They say a lot of work goes into writing something that people would enjoy reading. I think that's an understatement. All those thoughts that suddenly disappear, like all the matching socks in the world, would make the most brilliant blog posts if I could remember them; instead I have to sit on it for a while, waiting for some kind of inspiration to hit me...

...still waiting.

This is the point where you all question yourselves for not listening to my warning only a few short paragraphs up. It's like those spam E-Mails that people send out:

 "Don't Scroll Down!" I scroll down, 











"No REALLY, you DON'T want to do this" I really want to do this!!










"You are ABOUT TO SEE SOMETHING TERRIBLE" Try me... 








"I am WARNING YOU IF YOU KEEP SCROLLING YOUR WHOLE LIFE WILL BE CHANGED" Challenge accepted. 

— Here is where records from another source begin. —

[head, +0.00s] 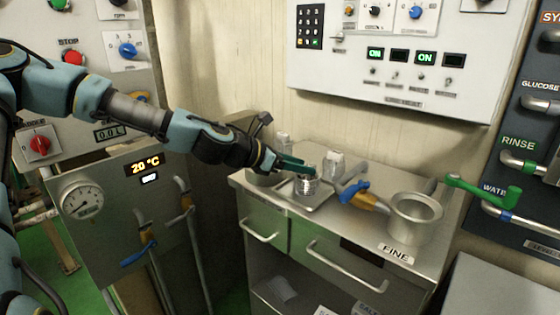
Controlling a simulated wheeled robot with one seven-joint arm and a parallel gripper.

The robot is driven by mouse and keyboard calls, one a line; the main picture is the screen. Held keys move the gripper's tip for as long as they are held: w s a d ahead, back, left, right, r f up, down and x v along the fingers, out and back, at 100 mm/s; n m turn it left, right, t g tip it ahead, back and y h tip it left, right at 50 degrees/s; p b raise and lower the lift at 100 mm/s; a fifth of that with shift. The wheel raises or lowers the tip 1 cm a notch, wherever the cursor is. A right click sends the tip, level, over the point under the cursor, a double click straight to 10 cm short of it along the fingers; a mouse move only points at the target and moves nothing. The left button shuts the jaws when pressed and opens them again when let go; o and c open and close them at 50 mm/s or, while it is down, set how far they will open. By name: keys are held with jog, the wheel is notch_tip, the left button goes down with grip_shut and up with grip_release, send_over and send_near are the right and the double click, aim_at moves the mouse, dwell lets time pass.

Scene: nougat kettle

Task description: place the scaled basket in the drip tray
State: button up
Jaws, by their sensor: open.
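A small shiny metal basket (306,188) stands upright at the left part of the steel cabinet top, and it looks like the scaled basket. It appears to stand on a shallow metal tray (322,201), which looks like the drip tray; contact with the tray floor is too small to tell. My gripper (300,168) reaches in from the left, with its teal fingers open at the basket's upper part. The fingers partly cover the basket's top, and I cannot tell whether they touch it.
A metal container (264,180) stands left of the basket, partly behind my gripper. White-labelled items stand behind. The cabinet's front strip (340,235) is clear.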

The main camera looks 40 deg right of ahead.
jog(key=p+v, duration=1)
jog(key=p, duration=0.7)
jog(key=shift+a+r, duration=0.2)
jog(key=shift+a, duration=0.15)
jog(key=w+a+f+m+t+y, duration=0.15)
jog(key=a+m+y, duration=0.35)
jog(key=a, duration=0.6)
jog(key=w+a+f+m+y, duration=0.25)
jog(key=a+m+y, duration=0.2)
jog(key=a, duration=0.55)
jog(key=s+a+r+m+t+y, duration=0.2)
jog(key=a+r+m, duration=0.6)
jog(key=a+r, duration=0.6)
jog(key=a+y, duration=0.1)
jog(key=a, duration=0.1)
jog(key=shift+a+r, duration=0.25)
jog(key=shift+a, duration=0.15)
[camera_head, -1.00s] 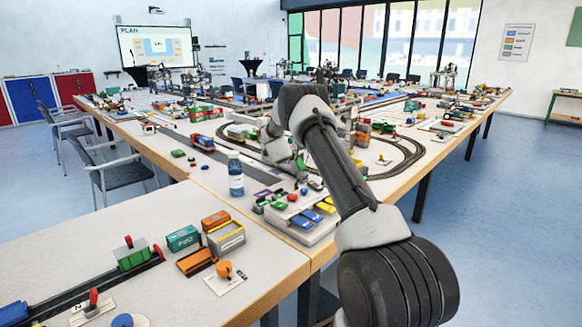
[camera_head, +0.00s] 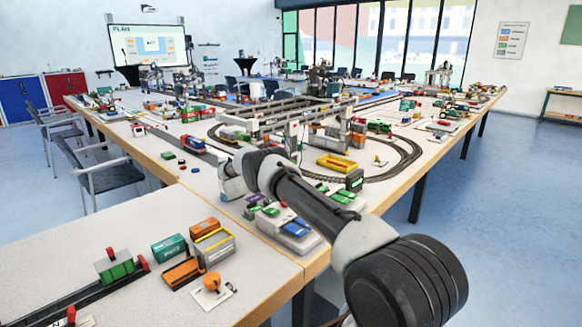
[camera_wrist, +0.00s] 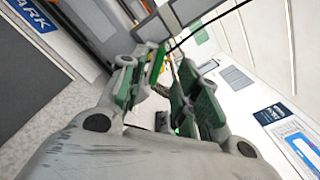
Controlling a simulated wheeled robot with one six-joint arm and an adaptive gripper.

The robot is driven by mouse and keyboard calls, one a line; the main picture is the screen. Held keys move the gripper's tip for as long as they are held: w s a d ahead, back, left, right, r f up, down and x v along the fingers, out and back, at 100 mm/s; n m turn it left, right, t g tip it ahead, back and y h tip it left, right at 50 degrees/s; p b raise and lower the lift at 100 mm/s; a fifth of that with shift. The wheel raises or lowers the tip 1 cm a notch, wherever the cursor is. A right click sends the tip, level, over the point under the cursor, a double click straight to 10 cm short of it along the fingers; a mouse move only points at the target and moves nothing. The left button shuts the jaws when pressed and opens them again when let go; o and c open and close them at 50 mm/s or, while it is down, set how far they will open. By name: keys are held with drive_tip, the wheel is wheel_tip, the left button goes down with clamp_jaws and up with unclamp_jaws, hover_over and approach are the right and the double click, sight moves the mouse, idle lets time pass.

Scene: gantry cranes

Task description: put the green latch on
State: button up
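In the head view, my arm reaches over the table towards the tray and the crane, and my gripper is hidden behind my arm. In the wrist view, my gripper (camera_wrist: 170,68) has its two green-padded fingers apart. A bright green strip (camera_wrist: 157,65) shows at the left fingertip; I cannot tell whether it is the latch or lies beyond the finger. Small green pieces (camera_head: 343,197) show beside my arm near the tray. The grey gantry crane (camera_head: 290,118) stands over the track behind my arm.
A pale tray (camera_head: 268,225) with blue and green pieces is partly covered by my arm. A yellow open container (camera_head: 337,163) lies by the track loop. Small containers (camera_head: 213,240) and an orange knob (camera_head: 212,281) stand on the near table. The floor at right is clear.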

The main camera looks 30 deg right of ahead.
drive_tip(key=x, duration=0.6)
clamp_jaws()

So this is my blog form version of such E-Mails. 





Don't. Scroll. Down. 





This is the part where you verbally say "Challenge accepted" to your computer screen. Looking completely and utterly foolish while sitting in Starbucks sipping on your peppermint mocha lattes. 'tis the season  



But seriously, can I get credit? I am writing a wholly entertaining blog post without saying ANYTHING. I suppose I'm venting about the frustrations of writing, which is something I think you all should appreciate, especially since I'd like to have an excuse for when my blogging decreases to once every eight months. If you did the math correctly, that would mean one more blog post during my stay in Germany. At that point, it'd be a book, not a blog.

Notice, this was the first time I said the word Germany in... 612 words. The average person reads, on a monitor, about 200 words per minute. Factoring in that you're probably adding to the drawl of our modern/post-modern, post-skype,facebook,twitter world that idolizes the quick, multitasking and nonsensical, you've probably wasted about five to ten minutes of your life reading a blog that has literally no substance...you could have watched a Rebecca Black YouTube video instead.

You guys really need to prioritize.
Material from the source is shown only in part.